>>

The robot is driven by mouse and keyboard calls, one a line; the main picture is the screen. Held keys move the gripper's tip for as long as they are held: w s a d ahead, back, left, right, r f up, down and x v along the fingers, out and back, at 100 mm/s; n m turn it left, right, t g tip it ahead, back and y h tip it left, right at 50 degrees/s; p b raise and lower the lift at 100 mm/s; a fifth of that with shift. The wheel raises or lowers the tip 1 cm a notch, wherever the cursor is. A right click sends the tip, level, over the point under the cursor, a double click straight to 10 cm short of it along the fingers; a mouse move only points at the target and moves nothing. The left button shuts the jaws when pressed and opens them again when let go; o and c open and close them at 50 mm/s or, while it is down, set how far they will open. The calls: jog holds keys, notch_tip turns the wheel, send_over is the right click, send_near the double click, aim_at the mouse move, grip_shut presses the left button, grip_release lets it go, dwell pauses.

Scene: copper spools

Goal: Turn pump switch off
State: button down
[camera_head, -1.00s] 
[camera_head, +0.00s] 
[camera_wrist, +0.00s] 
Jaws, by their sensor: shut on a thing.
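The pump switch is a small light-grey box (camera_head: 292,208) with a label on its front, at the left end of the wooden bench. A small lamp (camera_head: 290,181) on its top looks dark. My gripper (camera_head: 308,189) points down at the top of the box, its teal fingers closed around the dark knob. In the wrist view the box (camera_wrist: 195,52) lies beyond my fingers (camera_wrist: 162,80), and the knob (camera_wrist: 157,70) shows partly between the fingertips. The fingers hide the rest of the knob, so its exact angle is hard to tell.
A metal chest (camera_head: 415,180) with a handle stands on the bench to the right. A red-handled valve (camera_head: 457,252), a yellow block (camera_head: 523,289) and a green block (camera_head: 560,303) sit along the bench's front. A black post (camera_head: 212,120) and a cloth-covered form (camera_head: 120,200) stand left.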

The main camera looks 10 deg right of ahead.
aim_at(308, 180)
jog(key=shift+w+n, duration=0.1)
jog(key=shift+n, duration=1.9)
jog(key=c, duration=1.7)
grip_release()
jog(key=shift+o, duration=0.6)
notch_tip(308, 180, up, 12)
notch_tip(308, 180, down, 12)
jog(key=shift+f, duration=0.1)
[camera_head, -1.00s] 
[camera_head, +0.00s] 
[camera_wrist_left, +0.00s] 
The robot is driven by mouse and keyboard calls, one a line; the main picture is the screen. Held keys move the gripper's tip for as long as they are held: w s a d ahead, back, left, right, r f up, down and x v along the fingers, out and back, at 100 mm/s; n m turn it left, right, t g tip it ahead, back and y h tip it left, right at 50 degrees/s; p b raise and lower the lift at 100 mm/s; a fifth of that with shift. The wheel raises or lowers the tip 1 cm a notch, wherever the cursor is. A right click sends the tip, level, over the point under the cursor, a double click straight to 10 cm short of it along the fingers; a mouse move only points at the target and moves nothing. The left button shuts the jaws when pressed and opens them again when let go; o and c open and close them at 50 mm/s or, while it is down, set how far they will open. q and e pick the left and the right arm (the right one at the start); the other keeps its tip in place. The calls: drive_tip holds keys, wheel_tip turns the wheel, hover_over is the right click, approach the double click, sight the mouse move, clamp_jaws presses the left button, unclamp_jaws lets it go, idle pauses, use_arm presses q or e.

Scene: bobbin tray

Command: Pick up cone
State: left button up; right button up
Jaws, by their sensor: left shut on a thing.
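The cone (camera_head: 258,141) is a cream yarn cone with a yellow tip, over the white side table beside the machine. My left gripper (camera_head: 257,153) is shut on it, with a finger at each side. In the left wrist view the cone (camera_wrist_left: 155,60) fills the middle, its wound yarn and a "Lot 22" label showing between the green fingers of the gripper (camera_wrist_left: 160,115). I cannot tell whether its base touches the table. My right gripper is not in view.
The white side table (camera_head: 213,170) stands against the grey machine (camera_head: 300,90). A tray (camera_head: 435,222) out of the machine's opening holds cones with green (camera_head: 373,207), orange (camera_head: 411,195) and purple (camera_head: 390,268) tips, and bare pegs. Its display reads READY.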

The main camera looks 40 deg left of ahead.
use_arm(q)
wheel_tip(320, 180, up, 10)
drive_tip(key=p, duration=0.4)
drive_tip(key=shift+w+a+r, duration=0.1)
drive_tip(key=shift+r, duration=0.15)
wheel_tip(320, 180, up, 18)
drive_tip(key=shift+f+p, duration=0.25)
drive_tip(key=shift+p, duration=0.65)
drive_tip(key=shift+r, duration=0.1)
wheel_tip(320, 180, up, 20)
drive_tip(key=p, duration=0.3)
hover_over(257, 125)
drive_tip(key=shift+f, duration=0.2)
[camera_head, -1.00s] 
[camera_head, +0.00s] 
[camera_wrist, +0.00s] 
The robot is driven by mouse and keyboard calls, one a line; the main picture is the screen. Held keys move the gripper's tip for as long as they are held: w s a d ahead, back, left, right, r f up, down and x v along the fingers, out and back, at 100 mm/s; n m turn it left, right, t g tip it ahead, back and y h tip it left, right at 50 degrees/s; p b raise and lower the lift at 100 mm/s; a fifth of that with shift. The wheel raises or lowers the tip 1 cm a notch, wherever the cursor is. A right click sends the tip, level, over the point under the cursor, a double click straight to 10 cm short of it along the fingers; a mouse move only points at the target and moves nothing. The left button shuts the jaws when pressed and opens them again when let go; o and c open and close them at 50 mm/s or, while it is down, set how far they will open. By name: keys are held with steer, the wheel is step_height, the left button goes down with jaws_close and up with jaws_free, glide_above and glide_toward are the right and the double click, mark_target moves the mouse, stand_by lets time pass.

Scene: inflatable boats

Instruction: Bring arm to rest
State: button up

<<

• [AIM OF THE EXERCISE]: Only the lines from the one bearing "Scene: bobbin tray" through the one bearing "State: left button up; right button up" should be repeated, exactly as given.

• [EXPECTED OUTPUT]:
Scene: bobbin tray

Command: Pick up cone
State: left button up; right button up

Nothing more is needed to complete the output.